My nose hates this city

I just got back from Mr Nose Doctor and apparently I have a slighty bent septum (maybe from bumping my head as a child, which is a distinct possibility as I was always falling down and bumping into things, and I still do) and a thin nose lining, so as long as I continue to live in this city (or any other dry city in a dry province) I will have nosebleeds during the winter. Isn't that just fanfuckingtastic? I waited 7 months to find that out, because that's how long it took to schedule me an appointment with this specialist guy, and this was after having nosebleeds at 1:30 pm every day (lunchtime) for about 6 months. This is yet another example of how I am allergic to my mid-sized Canadian city ... stomach pains that cannot be explained, allergies that may or may not be there, and a nose that won't quit.
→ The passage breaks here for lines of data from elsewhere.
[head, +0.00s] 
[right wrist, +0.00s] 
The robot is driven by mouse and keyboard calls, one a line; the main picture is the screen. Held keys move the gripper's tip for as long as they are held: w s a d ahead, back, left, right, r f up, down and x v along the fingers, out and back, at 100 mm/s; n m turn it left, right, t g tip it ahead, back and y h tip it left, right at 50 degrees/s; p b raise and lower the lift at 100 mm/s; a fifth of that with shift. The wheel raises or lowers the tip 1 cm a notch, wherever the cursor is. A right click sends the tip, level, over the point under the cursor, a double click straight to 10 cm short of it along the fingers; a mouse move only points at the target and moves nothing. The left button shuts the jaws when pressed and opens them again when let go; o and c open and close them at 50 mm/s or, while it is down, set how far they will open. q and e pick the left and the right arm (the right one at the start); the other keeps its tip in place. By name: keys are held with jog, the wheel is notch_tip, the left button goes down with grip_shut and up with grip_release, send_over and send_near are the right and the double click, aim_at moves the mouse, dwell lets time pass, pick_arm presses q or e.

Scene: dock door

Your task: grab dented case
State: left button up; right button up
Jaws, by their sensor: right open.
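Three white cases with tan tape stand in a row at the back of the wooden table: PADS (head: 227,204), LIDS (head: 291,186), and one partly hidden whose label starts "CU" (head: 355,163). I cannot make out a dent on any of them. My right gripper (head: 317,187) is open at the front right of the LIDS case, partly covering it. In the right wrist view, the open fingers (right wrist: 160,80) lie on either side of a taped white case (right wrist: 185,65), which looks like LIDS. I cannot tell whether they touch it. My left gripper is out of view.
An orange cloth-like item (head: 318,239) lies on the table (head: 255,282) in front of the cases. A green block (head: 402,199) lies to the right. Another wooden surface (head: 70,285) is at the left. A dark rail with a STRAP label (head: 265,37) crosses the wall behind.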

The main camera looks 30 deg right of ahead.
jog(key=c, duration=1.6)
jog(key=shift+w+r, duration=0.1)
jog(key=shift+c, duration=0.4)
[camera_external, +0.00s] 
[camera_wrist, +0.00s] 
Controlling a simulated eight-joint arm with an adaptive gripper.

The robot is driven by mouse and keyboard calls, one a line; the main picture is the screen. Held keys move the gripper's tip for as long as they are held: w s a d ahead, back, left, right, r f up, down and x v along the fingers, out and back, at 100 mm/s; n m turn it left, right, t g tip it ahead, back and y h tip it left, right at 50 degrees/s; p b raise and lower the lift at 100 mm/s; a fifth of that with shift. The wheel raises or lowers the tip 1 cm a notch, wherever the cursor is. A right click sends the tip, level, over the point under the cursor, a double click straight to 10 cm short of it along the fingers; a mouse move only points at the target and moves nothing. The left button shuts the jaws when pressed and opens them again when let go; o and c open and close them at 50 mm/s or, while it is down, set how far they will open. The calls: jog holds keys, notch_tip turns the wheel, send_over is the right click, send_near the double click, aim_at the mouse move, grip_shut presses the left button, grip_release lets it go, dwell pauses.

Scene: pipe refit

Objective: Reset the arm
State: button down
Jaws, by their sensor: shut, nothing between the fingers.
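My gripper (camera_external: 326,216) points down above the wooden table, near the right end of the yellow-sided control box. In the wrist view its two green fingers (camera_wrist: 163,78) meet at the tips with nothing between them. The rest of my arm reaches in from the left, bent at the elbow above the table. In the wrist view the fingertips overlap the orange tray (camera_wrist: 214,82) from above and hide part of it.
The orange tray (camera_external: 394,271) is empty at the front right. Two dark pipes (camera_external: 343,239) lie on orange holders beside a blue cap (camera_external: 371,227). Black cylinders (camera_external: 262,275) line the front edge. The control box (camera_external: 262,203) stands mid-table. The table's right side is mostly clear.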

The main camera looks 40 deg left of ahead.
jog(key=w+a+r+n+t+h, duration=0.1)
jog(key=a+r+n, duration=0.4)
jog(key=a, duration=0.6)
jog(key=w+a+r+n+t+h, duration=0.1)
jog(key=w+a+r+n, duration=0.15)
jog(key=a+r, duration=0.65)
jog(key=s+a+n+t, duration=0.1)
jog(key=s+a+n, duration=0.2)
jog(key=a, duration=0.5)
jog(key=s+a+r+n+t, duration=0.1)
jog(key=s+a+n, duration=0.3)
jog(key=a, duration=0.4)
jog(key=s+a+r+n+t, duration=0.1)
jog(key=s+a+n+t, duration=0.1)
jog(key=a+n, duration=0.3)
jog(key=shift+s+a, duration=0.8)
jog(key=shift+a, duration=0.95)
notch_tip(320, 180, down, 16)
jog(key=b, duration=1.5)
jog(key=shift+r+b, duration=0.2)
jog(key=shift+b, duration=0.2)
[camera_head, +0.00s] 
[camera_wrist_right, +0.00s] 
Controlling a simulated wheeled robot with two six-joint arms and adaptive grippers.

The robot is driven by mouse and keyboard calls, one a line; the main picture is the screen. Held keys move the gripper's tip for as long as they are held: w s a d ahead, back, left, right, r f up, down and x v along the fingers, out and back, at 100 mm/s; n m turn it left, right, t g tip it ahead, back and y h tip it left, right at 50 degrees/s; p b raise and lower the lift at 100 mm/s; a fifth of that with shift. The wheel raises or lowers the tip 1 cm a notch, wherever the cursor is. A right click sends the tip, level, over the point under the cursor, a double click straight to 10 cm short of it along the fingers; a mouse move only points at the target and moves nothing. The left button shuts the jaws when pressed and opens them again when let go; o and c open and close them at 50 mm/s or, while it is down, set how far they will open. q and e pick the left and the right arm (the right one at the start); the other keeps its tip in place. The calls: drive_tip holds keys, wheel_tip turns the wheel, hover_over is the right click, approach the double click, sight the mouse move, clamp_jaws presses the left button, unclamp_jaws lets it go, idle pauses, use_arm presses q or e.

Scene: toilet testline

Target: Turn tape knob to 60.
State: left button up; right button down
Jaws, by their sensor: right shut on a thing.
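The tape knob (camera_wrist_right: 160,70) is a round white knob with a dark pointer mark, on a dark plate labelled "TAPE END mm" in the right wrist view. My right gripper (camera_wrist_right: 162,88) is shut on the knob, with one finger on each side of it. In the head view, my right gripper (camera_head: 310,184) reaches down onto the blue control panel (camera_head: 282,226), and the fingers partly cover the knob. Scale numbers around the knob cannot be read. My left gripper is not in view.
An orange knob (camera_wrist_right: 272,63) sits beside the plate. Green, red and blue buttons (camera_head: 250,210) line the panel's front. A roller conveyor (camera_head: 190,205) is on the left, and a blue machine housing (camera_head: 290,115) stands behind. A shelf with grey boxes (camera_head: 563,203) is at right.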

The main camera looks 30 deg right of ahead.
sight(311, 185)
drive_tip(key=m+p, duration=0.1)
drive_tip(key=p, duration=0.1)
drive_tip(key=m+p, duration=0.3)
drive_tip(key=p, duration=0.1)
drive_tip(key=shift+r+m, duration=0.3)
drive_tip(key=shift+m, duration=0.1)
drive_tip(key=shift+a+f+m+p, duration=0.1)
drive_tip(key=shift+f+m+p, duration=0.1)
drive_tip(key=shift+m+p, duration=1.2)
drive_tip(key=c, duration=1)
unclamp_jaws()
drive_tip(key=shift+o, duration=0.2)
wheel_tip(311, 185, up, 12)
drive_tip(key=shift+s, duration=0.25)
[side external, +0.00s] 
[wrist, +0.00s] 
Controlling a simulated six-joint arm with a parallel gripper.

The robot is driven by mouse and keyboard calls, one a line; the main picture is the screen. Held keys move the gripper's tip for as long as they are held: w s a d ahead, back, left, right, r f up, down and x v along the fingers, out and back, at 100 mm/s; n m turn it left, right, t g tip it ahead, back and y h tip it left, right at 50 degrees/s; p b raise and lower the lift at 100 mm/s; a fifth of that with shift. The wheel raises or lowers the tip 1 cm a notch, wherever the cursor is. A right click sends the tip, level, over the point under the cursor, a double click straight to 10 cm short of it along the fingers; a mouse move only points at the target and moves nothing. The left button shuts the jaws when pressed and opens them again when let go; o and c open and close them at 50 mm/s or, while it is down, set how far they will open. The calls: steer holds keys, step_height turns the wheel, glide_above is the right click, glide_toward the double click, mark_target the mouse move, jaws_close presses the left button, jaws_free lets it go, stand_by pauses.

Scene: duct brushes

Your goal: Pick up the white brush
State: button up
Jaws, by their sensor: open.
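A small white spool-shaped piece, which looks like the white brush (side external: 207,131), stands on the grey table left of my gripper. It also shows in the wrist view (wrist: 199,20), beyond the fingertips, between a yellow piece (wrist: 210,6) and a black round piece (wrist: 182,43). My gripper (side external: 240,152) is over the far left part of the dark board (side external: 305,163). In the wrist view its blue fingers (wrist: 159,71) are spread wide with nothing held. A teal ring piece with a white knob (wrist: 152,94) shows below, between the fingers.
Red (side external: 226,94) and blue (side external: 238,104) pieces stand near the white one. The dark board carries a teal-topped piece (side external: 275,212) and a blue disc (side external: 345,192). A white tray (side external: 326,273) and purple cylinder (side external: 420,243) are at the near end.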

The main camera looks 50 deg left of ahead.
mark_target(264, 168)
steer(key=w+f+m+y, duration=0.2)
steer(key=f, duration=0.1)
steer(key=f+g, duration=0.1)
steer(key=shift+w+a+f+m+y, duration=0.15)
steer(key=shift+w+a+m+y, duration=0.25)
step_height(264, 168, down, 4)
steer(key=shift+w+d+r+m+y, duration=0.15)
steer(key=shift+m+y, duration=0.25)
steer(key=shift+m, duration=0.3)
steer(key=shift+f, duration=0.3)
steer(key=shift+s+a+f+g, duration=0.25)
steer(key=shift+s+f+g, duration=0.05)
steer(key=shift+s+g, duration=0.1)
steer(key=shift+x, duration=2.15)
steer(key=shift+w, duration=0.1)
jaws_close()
I think I need to do a pro and con list for my lovely mid-sized Canadian city.

Pro

  • Pretty sparkly winters with actual snow that stays for longer than a day and an abundance of bright blue skies
  • Awesome thunderstorms with dramatic thunder and lightning and the occasional downpour, but very little of the grey drizzly, misty rainy shit seen in Vancouver
  • A relatively job good where I have a healthy budget, a supportive director, and lots of opportunity to update my blog while at work
  • Nice co-workers
  • A couple fun friends
  • Cool (albeit expensive) apartment
  • Dry weather lets me have nice, straight hair
  • Mall stores (Reitmans, Smart Set, etc) with frequent sales

Con

  • Shit for films
  • No good concerts (except for David Usher last year, and that was a fluke)
  • Dry and windy enough weather to give me nosebleeds, frequent electric shocks, and dry skin that cracks and bleeds
  • Apartment has many pigeons (and their resulting shit), is like a sauna in the summer and freezer in the winter, and is high enough that it was hit by lightning once and may be again
  • The relatively good job has many more dumb-ass teens than nice teens
  • High level of drug abuse that helps explain the dumb-ass teens
  • The nice co-workers are all way older than me and have teens of their own
  • Shitty restaurants (down with the Mongolie Grill and their ecoli!)

I'm sure there are many other things, but I'll leave it there for now to demonstrate my dilemma - there are eight items on both those lists, which shows that while I may hate my job and city at times, there are also things I like about it, so it's not just an easy fuck it, I'm leaving decision. If it was, I would have left already.